#### [CHALLENGE]
Copy each line where the word "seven" occurs.
-- Start --
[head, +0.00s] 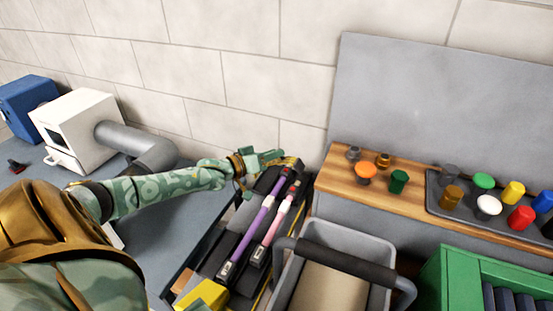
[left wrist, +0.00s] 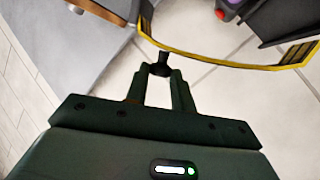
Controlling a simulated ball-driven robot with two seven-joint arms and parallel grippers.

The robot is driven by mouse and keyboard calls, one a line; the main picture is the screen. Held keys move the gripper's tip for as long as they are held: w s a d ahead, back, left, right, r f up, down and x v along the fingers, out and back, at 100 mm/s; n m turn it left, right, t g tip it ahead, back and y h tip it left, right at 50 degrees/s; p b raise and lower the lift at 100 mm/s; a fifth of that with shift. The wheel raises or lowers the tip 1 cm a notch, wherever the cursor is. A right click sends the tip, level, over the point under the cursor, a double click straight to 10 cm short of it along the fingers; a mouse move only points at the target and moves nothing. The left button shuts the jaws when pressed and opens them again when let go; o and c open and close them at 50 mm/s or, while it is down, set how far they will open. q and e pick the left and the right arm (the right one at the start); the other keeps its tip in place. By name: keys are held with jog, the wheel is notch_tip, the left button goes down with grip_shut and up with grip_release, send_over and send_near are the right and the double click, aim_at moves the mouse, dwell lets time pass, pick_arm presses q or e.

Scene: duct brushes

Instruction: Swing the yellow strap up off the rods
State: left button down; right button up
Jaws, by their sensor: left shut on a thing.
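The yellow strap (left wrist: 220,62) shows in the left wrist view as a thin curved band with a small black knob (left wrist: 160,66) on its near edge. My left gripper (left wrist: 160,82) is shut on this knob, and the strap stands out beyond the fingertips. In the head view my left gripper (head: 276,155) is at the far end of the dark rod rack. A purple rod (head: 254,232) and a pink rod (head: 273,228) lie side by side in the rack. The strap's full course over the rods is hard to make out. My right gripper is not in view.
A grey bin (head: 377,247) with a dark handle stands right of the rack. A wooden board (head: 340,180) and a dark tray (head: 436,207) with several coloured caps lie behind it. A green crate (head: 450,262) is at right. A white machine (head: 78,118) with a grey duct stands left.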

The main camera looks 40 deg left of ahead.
-- End --
-- Start --
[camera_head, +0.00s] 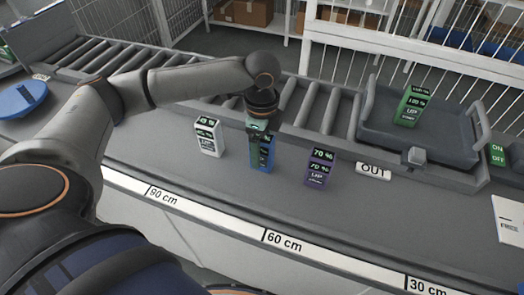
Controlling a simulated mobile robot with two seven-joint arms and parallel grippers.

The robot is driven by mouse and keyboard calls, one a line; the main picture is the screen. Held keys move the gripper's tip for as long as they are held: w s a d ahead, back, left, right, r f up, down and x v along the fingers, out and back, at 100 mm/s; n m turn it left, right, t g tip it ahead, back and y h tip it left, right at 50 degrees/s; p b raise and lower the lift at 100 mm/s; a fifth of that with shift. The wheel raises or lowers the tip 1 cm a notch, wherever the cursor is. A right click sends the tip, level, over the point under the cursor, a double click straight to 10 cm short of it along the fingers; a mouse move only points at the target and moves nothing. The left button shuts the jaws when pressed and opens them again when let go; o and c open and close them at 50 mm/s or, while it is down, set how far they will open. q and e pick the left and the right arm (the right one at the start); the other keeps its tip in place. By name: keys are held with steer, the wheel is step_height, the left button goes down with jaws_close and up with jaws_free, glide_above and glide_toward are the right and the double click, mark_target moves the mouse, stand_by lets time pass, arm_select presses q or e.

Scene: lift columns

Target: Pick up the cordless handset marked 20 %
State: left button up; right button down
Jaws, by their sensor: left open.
-- End --
#### [ANSWER BELOW]
Controlling a simulated ball-driven robot with two seven-joint arms and parallel grippers.
Controlling a simulated mobile robot with two seven-joint arms and parallel grippers.

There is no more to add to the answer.